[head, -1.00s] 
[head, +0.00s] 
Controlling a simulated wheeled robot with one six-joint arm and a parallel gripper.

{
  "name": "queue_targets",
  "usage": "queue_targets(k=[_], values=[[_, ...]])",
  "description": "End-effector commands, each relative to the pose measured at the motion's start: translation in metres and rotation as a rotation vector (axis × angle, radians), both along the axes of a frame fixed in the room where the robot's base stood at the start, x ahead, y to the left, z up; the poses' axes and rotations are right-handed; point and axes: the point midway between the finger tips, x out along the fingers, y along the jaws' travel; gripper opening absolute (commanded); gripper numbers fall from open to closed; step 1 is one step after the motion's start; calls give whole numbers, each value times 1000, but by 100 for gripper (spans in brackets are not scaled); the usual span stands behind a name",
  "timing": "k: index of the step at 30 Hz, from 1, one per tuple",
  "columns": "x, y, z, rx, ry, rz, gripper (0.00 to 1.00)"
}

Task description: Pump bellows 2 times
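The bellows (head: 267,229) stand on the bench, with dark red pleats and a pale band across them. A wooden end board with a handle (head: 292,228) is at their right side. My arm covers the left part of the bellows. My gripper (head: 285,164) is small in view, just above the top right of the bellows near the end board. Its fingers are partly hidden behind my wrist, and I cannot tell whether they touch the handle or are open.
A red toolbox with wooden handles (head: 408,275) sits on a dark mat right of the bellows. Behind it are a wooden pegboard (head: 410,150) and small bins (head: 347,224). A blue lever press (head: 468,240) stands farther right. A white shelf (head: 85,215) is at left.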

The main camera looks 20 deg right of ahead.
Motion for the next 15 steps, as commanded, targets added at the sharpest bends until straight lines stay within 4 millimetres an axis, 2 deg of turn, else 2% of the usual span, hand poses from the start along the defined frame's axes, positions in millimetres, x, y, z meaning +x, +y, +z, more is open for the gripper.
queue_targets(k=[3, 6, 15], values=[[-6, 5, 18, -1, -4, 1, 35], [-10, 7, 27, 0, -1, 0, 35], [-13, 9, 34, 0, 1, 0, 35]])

→ THE REQUEST
Repeat the data exactly. Leave nothing out.

→ SOLUTION FOR THIS PROBLEM
[head, -1.00s] 
[head, +0.00s] 
Controlling a simulated wheeled robot with one six-joint arm and a parallel gripper.

{
  "name": "queue_targets",
  "usage": "queue_targets(k=[_], values=[[_, ...]])",
  "description": "End-effector commands, each relative to the pose measured at the motion's start: translation in metres and rotation as a rotation vector (axis × angle, radians), both along the axes of a frame fixed in the room where the robot's base stood at the start, x ahead, y to the left, z up; the poses' axes and rotations are right-handed; point and axes: the point midway between the finger tips, x out along the fingers, y along the jaws' travel; gripper opening absolute (commanded); gripper numbers fall from open to closed; step 1 is one step after the motion's start; calls give whole numbers, each value times 1000, but by 100 for gripper (spans in brackets are not scaled); the usual span stands behind a name",
  "timing": "k: index of the step at 30 Hz, from 1, one per tuple",
  "columns": "x, y, z, rx, ry, rz, gripper (0.00 to 1.00)"
}

Task description: Pump bellows 2 times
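The bellows (head: 267,229) stand on the bench, with dark red pleats and a pale band across them. A wooden end board with a handle (head: 292,228) is at their right side. My arm covers the left part of the bellows. My gripper (head: 285,164) is small in view, just above the top right of the bellows near the end board. Its fingers are partly hidden behind my wrist, and I cannot tell whether they touch the handle or are open.
A red toolbox with wooden handles (head: 408,275) sits on a dark mat right of the bellows. Behind it are a wooden pegboard (head: 410,150) and small bins (head: 347,224). A blue lever press (head: 468,240) stands farther right. A white shelf (head: 85,215) is at left.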

The main camera looks 20 deg right of ahead.
Motion for the next 15 steps, as commanded, targets added at the sharpest bends until straight lines stay within 4 millimetres an axis, 2 deg of turn, else 2% of the usual span, hand poses from the start along the defined frame's axes, positions in millimetres, x, y, z meaning +x, +y, +z, more is open for the gripper.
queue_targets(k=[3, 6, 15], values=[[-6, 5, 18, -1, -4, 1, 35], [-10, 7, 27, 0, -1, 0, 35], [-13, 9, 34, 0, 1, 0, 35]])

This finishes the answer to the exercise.